• _The request_: Copy the lines that follow, keeping every character the same.

== Data shown

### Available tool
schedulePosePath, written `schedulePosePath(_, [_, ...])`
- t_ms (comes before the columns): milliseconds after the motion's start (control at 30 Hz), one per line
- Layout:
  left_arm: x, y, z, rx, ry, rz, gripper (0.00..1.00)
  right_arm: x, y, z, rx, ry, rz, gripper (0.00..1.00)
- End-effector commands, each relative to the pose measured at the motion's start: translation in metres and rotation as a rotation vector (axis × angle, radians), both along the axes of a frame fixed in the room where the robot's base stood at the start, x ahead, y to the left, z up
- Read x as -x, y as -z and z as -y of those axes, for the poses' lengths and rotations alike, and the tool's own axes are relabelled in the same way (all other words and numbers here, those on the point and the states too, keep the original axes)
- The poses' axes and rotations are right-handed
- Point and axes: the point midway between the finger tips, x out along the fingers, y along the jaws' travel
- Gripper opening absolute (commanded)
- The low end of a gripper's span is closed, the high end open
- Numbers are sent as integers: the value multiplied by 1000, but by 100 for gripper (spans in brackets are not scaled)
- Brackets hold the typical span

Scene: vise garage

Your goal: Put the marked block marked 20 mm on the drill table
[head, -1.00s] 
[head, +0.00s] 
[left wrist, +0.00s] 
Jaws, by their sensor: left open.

====

• _Problem solution_:
### Available tool
schedulePosePath, written `schedulePosePath(_, [_, ...])`
- t_ms (comes before the columns): milliseconds after the motion's start (control at 30 Hz), one per line
- Layout:
  left_arm: x, y, z, rx, ry, rz, gripper (0.00..1.00)
  right_arm: x, y, z, rx, ry, rz, gripper (0.00..1.00)
- End-effector commands, each relative to the pose measured at the motion's start: translation in metres and rotation as a rotation vector (axis × angle, radians), both along the axes of a frame fixed in the room where the robot's base stood at the start, x ahead, y to the left, z up
- Read x as -x, y as -z and z as -y of those axes, for the poses' lengths and rotations alike, and the tool's own axes are relabelled in the same way (all other words and numbers here, those on the point and the states too, keep the original axes)
- The poses' axes and rotations are right-handed
- Point and axes: the point midway between the finger tips, x out along the fingers, y along the jaws' travel
- Gripper opening absolute (commanded)
- The low end of a gripper's span is closed, the high end open
- Numbers are sent as integers: the value multiplied by 1000, but by 100 for gripper (spans in brackets are not scaled)
- Brackets hold the typical span

Scene: vise garage

Your goal: Put the marked block marked 20 mm on the drill table
[head, -1.00s] 
[head, +0.00s] 
[left wrist, +0.00s] 
Jaws, by their sensor: left open.

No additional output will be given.